Enfin le moment vint où il fallut fermer la porte, sans qu'aucun messager eût paru. Vous pouvez vous imaginer le chagrin de la pauvre Slaam Shaan lorsqu'elle dut rentrer seule dans sa maison.

Avez-vous jamais réfléchi, chers enfants, que bientôt, très prochainement, le Sauveur qui attend si patiemment que vous veniez à Lui, devra se lever et fermer la porte; et que beaucoup seront laissés dehors, simplement parce qu'ils n'ont pas voulu venir quand Il les a suppliés de le faire? Quelle terrible chose ce serait si le Sauveur était obligé de vous laisser dehors; vous qu'Il a engagé si souvent à venir à Lui; vous qu'Il a aimé au point de donner sa vie pour vous; vous auquel Il dit encore en ce moment: "Détournez-vous, détournez-vous, pourquoi mourriez-vous?" Pour Slaam Shaan il y avait encore l'espoir du lendemain; mais quand la porte sera fermée devant vous, cela voudra dire que vous serez perdu, perdu pour toujours, et absolument sans espoir, -- pour toujours loin de Dieu, dans les ténèbres du dehors! Comment pouvez-vous attendre un jour de plus sans venir à Celui qui est votre rançon aussi bien que votre Rédempteur?

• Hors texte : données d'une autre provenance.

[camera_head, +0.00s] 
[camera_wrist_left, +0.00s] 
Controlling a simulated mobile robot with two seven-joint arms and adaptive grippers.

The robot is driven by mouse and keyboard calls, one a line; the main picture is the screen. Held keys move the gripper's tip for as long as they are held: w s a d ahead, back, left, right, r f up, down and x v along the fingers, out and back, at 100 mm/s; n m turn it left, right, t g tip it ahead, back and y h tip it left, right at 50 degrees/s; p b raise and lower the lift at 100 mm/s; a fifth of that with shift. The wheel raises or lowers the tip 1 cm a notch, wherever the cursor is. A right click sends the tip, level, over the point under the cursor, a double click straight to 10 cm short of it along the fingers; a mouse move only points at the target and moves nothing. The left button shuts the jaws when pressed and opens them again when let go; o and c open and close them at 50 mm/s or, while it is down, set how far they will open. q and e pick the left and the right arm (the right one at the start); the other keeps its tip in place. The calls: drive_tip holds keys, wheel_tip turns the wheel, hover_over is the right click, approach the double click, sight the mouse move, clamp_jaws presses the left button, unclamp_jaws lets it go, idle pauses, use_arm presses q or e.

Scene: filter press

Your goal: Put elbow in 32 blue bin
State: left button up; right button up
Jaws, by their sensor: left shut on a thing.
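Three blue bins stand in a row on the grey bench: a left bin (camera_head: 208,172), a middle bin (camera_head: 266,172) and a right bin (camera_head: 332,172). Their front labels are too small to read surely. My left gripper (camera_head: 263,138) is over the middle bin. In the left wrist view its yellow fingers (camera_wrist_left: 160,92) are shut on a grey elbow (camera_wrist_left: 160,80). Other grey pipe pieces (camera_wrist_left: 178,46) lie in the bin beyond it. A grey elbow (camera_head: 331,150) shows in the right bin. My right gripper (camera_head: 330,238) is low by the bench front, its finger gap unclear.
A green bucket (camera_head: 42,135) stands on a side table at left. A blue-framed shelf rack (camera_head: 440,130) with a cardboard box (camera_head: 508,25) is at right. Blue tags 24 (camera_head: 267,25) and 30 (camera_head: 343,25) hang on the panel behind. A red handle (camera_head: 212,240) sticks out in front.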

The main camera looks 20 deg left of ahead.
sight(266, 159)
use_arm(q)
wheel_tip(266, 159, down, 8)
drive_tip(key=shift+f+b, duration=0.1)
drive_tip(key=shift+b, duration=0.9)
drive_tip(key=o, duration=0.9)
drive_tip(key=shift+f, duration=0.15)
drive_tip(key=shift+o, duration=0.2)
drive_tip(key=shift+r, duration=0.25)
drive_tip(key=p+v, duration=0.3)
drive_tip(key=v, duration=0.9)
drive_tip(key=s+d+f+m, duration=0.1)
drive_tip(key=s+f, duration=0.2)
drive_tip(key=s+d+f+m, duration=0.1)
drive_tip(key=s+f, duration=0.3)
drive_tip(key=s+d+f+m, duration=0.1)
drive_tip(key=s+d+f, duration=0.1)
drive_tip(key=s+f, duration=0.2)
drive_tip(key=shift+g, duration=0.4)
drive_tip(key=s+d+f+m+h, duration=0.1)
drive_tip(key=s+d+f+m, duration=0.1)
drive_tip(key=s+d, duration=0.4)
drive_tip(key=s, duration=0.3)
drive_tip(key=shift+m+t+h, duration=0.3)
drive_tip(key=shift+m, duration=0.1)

Je suis heureux de pouvoir vous dire que le lendemain, de bonne heure, le messager arriva, et Slaam Shaan accompagnée d'un ami le suivit; chacun d'eux portait un panier plein d'argent. Deux heures après le petit groupe revenait, Slaam Shaan et sa belle-fille pleurant de bonheur. Quelle joie que celle du Rédempteur et quelle joie que celle du racheté! je me demande si mon lecteur a jamais éprouvé la plus merveilleuse de toutes les joies, celle de rendre heureux le coeur du Sauveur, du Rédempteur?

"Il y a de la joie devant les anges de Dieu pour un seul pécheur qui se repent." (Luc 15:10.)